Govt awards permit to Deepwater Horizon company

The Government is gambling with our environment and economy by awarding deep sea drilling permits to a company partially responsible for the Gulf of Mexico disaster of 2010, said Green Party energy spokesperson Gareth Hughes.

Mr Hughes was responding to the awarding of the 2012 Block Offer oil and gas permits. Of the 12 offshore blocks in deep sea (greater than 200 meters deep) that the Government put up for tender, just four were awarded. Of these, the PEG1 and PEG2 permits in the Pegasus Basin were awarded to Anadarko New Zealand, a wholly-owned subsidiary of Anadarko Petroleum Corporation which had a 25% stake in the Deepwater Horizon disaster in the Gulf of Mexico in 2010.

“It’s outrageous that the Government awarded deep sea oil drilling permits to the very company that was partially responsible for the catastrophic Gulf of Mexico oil spill,” said Mr Hughes.

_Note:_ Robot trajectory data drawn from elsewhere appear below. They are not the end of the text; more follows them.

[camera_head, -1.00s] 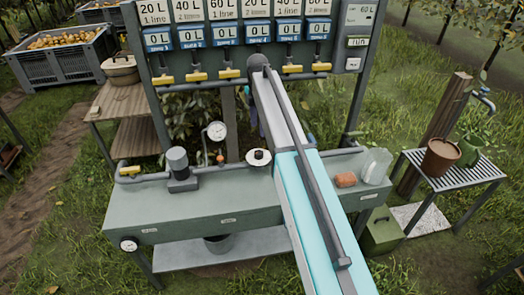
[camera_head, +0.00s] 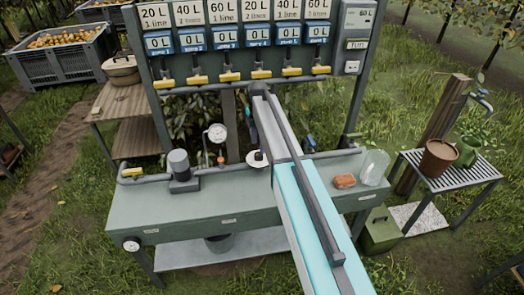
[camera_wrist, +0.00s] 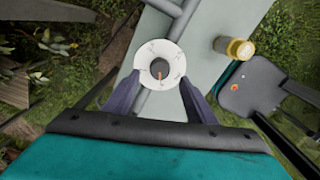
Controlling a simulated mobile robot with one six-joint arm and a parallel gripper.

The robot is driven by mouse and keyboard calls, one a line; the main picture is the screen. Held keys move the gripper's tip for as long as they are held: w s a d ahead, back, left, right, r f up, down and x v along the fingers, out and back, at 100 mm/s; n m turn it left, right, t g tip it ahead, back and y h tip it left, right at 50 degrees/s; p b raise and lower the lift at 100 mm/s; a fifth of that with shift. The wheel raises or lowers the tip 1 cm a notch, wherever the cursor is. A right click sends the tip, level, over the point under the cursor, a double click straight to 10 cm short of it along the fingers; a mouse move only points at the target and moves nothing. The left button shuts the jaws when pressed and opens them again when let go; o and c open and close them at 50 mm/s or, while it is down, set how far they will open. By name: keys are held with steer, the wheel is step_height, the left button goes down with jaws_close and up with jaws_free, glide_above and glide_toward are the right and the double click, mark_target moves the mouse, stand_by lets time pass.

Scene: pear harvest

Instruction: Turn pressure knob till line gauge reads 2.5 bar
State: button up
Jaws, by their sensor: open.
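The pressure knob is a small dark knob on a white round dial plate (camera_head: 258,167) on the bench, partly covered by my arm in the head view. No contact with the knob shows. In the head view my arm largely hides the gripper. The line gauge (camera_head: 217,131) stands upright behind the bench pipe; its reading is too small to tell.
A grey pump (camera_head: 180,168) stands on the green bench (camera_head: 140,205) at left. An orange object (camera_head: 344,181) and a clear container (camera_head: 374,167) lie at right. Yellow-handled valves (camera_head: 230,76) hang above.

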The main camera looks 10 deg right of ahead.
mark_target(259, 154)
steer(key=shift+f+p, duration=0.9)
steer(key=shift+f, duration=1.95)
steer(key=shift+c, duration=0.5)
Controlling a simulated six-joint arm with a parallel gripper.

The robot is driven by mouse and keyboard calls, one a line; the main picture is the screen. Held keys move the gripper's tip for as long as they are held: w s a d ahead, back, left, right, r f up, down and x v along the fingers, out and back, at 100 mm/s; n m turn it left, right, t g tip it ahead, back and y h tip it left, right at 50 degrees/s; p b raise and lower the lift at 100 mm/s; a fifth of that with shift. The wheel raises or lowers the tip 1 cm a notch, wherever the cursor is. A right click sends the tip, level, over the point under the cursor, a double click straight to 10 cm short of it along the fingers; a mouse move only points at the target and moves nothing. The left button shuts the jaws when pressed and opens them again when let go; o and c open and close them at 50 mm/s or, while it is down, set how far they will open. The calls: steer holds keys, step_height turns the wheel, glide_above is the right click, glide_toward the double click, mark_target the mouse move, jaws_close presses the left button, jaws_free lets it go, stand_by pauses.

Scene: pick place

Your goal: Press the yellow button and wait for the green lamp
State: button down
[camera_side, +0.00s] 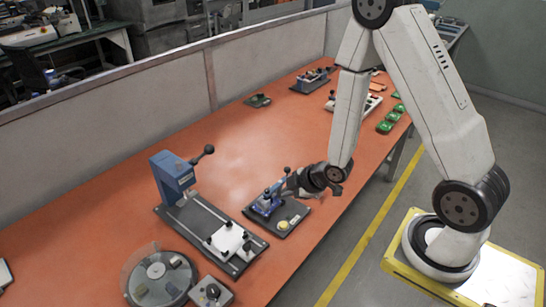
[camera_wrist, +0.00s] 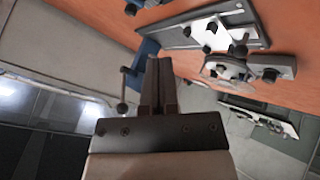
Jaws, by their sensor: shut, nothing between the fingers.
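The yellow button (camera_side: 283,225) sits on the front part of a small black base plate (camera_side: 296,212), beside a blue clamp device (camera_side: 267,200). My gripper (camera_side: 289,187) is close to the blue device, above and behind the button in the side view, apart from the button. In the wrist view my gripper (camera_wrist: 158,85) is shut and empty, its two fingers together. The button does not show in the wrist view. I cannot make out a lit green lamp in either view.
A blue press (camera_side: 173,178) with a lever stands left on a long plate holding a white block (camera_side: 227,239). A round turntable (camera_side: 160,279) and a knob box (camera_side: 211,293) are at the front. Green parts (camera_side: 385,127) lie far right. The table's middle (camera_side: 200,120) is clear.

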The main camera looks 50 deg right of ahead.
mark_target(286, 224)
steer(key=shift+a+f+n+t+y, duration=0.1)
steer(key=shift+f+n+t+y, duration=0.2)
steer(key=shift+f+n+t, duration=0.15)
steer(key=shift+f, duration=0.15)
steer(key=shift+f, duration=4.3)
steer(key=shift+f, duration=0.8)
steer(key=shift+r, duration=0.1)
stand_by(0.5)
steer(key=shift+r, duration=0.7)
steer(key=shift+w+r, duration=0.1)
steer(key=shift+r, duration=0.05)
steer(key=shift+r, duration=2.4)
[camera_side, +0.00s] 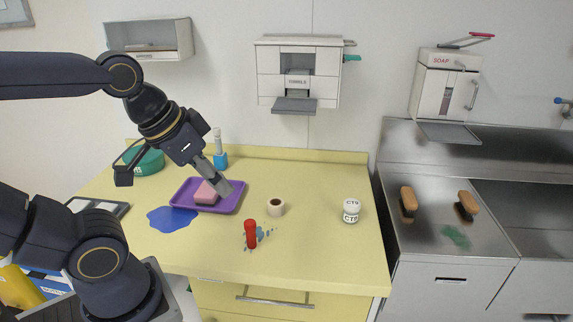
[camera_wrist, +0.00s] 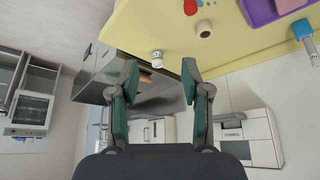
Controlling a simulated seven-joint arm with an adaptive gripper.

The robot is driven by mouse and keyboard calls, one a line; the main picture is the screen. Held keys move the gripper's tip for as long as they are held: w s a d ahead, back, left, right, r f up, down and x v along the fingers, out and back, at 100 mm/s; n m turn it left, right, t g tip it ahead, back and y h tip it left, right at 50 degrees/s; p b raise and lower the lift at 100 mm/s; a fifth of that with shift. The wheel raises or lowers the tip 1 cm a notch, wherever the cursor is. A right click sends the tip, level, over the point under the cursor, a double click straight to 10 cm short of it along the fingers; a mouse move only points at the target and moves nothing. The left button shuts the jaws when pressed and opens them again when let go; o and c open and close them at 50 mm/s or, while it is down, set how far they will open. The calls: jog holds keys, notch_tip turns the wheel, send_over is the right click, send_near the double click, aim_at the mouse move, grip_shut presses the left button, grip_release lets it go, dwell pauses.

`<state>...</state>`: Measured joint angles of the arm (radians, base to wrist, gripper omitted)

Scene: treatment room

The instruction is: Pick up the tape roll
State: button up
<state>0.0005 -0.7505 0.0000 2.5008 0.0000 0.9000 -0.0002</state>
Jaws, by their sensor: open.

“How can Minister Heatley say that the Block Offer Awards were going to companies with the best environmental, health and safety records, when Anadarko was found to be partially liable for one of the most devastating oil spills the world has ever seen?” said Mr Hughes.

“Clearly the cozy relationship that Anadarko enjoys with the Government has paid off for the company, at the expense of the New Zealand public.”

Mr Hughes was referring to the secretive meeting John Key held with the Anadarko CEO during the busy election period last year.

“100% of Anadarko’s profits will go offshore, whereas the New Zealand public will pay dearly if anything goes wrong and we have a deep water oil spill,” said Mr Hughes.

Mr Hughes said the Government was continuing to let sustainable job opportunities pass New Zealand by while it created only a handful of short-lived jobs in the petroleum industry.

“To make sure that New Zealanders have good jobs, the Government should focus on retaining manufacturing jobs in New Zealand and growing the clean-tech sector,” said Mr Hughes.

“According to Statistics New Zealand, the mining sector, including oil and gas, employs just 3,000 people, whereas over the last four years, nearly 40,000 manufacturing jobs have been lost.

"We can create a smart, green economy by moving away from risky extractive activities like deep sea oil drilling, and towards renewable energy and clean-tech jobs,” said Mr Hughes.